Question

I have a project involving a web voting system. The current values and related data is stored in several tables. Historical data will be an important aspect of this project so I've also created Audit Tables to which current data will be moved to on a regular basis.

I find this strategy highly inefficient. Even if I only archive data on a daily basis, the number of rows will become huge even if only 1 or 2 users make updates on a given day.

The next alternative I can think of is only storing entries that have changed. This will mean having to build logic to automatically create a view of a given day. This means less stored rows, but considerable complexity.

My final idea is a bit less conventional. Since the historical data will be for reporting purposes, there's no need for web users to have quick access. I'm thinking that my db could have no historical data in it. DB only represents current state. Then, daily, the entire db could be loaded into objects (number of users/data is relatively low) and then serialized to something like XML or JSON. These files could be diffed with the previous day and stored. In fact, SVN could do this for me. When I want the data for a given past day, the system has to retrieve the version for that day and deserialize into objects. This is obviously a costly operation but performance is not so much a concern here. I'm considering using LINQ for this which I think would simplify things. The serialization procedure would have to be pretty organized for the diff to work well.
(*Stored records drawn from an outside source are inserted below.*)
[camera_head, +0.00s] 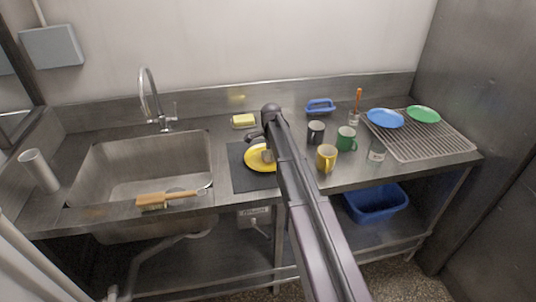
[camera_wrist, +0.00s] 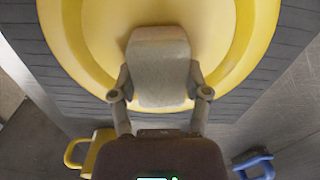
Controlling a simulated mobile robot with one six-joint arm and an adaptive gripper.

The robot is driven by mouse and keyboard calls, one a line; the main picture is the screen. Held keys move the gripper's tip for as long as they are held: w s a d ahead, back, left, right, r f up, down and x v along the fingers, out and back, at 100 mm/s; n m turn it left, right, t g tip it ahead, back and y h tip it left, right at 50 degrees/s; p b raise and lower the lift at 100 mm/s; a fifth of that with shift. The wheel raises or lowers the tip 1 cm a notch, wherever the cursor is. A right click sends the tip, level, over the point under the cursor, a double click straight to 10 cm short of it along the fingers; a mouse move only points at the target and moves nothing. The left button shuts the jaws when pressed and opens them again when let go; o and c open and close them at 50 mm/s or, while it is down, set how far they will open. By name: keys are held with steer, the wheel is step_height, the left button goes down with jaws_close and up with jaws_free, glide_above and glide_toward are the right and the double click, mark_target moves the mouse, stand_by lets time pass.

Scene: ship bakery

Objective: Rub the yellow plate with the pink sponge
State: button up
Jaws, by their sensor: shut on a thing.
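The yellow plate (camera_head: 254,164) lies on a dark mat right of the sink. It fills the top of the wrist view (camera_wrist: 105,45). My gripper (camera_wrist: 160,88) is shut on a greyish-beige, rounded block (camera_wrist: 158,55), which looks like a sponge. No pink shows on it. The block is over the plate's inner face, near the rim on the gripper's side. Whether it touches the plate is hard to tell. In the head view my arm partly covers the plate, the gripper and the block.
The dark mat (camera_head: 240,181) lies under the plate. A yellow mug (camera_head: 326,158), black mug (camera_head: 315,132) and green mug (camera_head: 346,138) stand to the right. The sink (camera_head: 150,165) is left, the rack (camera_head: 432,139) right.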

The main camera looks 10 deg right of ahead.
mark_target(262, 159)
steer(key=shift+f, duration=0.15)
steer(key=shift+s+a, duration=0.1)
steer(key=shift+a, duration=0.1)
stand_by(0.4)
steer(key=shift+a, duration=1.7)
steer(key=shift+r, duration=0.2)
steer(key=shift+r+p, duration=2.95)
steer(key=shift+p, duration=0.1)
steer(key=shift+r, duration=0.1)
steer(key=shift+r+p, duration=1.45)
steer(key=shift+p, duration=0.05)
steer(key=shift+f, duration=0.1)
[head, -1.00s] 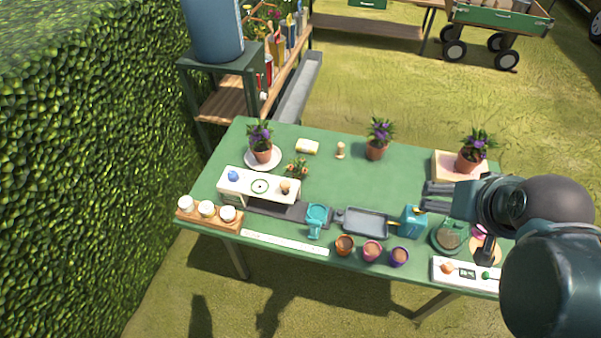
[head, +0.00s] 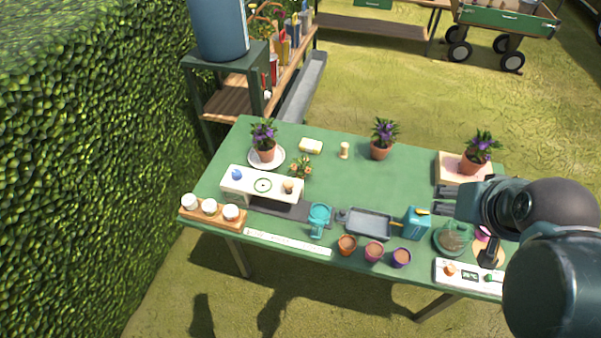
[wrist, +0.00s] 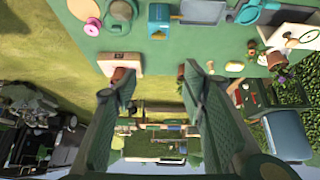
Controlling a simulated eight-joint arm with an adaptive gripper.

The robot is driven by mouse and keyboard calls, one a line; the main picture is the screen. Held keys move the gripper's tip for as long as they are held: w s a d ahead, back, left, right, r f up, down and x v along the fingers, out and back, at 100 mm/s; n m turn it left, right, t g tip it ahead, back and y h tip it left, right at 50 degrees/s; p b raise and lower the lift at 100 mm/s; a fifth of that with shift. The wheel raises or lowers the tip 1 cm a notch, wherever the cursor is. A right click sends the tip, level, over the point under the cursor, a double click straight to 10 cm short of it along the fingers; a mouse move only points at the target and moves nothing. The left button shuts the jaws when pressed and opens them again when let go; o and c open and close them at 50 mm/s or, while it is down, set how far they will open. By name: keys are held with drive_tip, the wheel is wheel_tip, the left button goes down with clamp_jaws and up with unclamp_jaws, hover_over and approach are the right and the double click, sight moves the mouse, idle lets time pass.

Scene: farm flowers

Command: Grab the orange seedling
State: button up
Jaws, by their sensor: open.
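The orange seedling (head: 300,168) is a small leafy plant with orange flowers. It stands on the green table just behind the right end of a white bench (head: 262,184), which may hide its base. My gripper (head: 440,200) is at the table's right side, well to the right of the seedling, with its fingers pointing left. In the wrist view my gripper (wrist: 158,88) has its two fingers spread wide with nothing between them.
Purple-flowered pots stand on a saucer (head: 279,163), at the back middle (head: 381,150) and on a board (head: 448,169) at right. The table centre is clear.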

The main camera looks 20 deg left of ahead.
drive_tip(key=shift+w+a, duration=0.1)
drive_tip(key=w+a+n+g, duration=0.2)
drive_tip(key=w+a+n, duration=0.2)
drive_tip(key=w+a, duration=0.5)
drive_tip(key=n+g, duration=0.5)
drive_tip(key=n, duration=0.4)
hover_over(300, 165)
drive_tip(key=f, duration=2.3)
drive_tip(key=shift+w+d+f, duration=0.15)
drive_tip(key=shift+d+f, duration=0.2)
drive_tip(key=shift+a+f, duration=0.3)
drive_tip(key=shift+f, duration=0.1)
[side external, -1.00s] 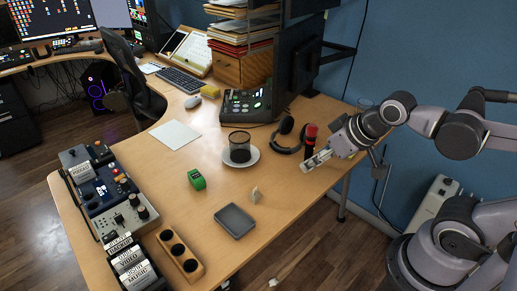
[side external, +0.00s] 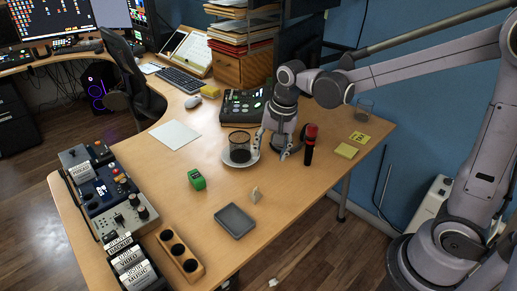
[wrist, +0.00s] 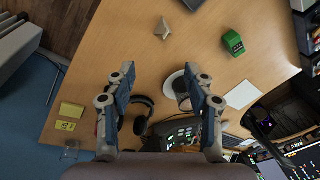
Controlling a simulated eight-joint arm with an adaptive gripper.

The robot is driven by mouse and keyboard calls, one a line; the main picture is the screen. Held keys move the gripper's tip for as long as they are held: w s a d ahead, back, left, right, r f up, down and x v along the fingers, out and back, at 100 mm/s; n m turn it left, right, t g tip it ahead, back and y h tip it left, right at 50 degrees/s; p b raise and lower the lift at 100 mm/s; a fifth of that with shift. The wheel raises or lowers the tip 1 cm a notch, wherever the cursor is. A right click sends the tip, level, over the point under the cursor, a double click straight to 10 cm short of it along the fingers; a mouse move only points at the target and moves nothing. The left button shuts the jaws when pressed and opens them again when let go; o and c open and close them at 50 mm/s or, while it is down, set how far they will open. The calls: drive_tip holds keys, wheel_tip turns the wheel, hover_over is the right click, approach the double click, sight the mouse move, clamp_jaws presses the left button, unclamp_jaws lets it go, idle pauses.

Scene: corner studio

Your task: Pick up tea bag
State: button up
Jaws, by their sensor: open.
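The tea bag (side external: 255,195) is a small pale beige packet standing on the wooden desk, behind the grey tray. It also shows in the wrist view (wrist: 162,29), near the top and beyond my fingertips. My gripper (side external: 273,147) points down over the desk just right of the dark glass cup (side external: 239,143) on its white saucer (side external: 238,163). In the wrist view my gripper (wrist: 159,75) has its two fingers wide apart with nothing held between them. The tea bag is clear of both fingers.
The grey tray (side external: 235,221) lies in front of the tea bag, and a green object (side external: 197,180) lies to its left. A red-topped black cylinder (side external: 310,145) stands right of my gripper. Headphones (wrist: 143,108) show in the wrist view. Yellow notes (side external: 346,151) lie at the right.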

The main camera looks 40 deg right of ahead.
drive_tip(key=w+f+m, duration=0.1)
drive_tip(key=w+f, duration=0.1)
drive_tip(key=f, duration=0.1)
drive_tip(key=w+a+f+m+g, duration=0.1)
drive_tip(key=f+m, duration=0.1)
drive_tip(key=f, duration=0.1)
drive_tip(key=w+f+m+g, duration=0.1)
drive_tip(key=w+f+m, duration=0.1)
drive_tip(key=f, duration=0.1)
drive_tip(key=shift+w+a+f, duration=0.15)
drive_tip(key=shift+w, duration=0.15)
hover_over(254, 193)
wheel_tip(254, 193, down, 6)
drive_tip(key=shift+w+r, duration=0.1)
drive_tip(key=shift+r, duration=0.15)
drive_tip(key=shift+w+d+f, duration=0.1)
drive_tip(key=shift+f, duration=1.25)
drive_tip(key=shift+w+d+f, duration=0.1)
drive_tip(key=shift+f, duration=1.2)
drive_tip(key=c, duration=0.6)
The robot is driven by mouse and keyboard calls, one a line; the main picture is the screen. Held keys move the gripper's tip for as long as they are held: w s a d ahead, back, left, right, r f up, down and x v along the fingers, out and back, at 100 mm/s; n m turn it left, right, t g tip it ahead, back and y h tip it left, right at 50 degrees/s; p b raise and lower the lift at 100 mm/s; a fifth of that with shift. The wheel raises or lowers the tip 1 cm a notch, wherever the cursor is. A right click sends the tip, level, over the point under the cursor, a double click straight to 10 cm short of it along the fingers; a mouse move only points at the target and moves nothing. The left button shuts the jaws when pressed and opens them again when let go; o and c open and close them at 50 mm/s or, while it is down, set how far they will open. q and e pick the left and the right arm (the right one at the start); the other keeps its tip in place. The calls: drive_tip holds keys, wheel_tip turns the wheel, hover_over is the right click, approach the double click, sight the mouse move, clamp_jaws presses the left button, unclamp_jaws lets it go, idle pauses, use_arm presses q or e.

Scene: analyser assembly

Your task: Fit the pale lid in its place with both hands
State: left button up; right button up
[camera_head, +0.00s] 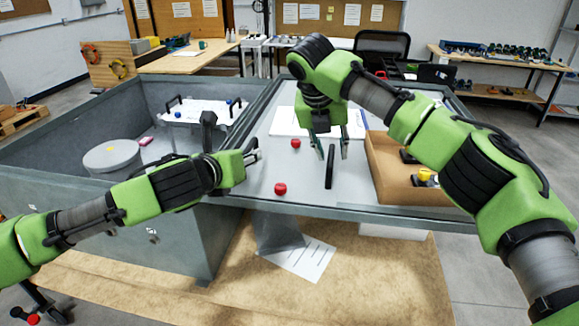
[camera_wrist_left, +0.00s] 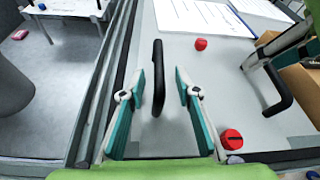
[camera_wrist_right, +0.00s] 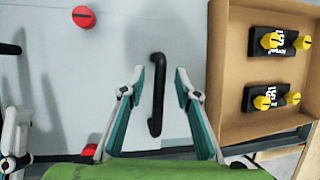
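The pale lid (camera_head: 308,190) appears as a flat grey-white panel in the metal frame at the centre. It carries a red knob (camera_head: 280,188), a second red knob (camera_head: 296,143) and a black handle near each side. My right gripper (camera_head: 332,148) is open above the right handle (camera_head: 330,168); in the right wrist view this handle (camera_wrist_right: 157,95) stands between the open fingertips. My left gripper (camera_head: 254,150) is open at the lid's left side. In the left wrist view the left handle (camera_wrist_left: 157,78) lies between and beyond its fingertips. I cannot tell whether the lid is seated.
A cardboard box (camera_head: 385,172) with black and yellow parts stands at the right. Printed sheets (camera_head: 288,120) lie behind. The grey bin (camera_head: 60,160) at the left holds a round drum (camera_head: 112,158) and a white panel (camera_head: 195,107) with black handles and blue knobs.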

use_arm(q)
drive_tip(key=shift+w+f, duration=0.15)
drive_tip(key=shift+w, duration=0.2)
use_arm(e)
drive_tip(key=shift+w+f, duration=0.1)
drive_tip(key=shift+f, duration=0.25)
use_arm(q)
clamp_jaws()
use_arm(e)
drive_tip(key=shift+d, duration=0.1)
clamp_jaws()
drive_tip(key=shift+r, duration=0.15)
Which approach would you take?

Thanks

Was it helpful?

Solution

All you've told us about your system is that it involves votes. As long as you store timestamps for when votes were cast you should be able to generate a report describing the vote state tally at any point in time... no?

For example, say I have a system that tallies favorite features (eyes, smile, butt, ...). If I want to know how many votes there were for a particular feature as of a particular date, then I would simply tally all the votes for the feature with a timestamp smaller or equal to that date.

If you want to have a history of other things, then you would follow a similar approach.

I think this is the way it is done.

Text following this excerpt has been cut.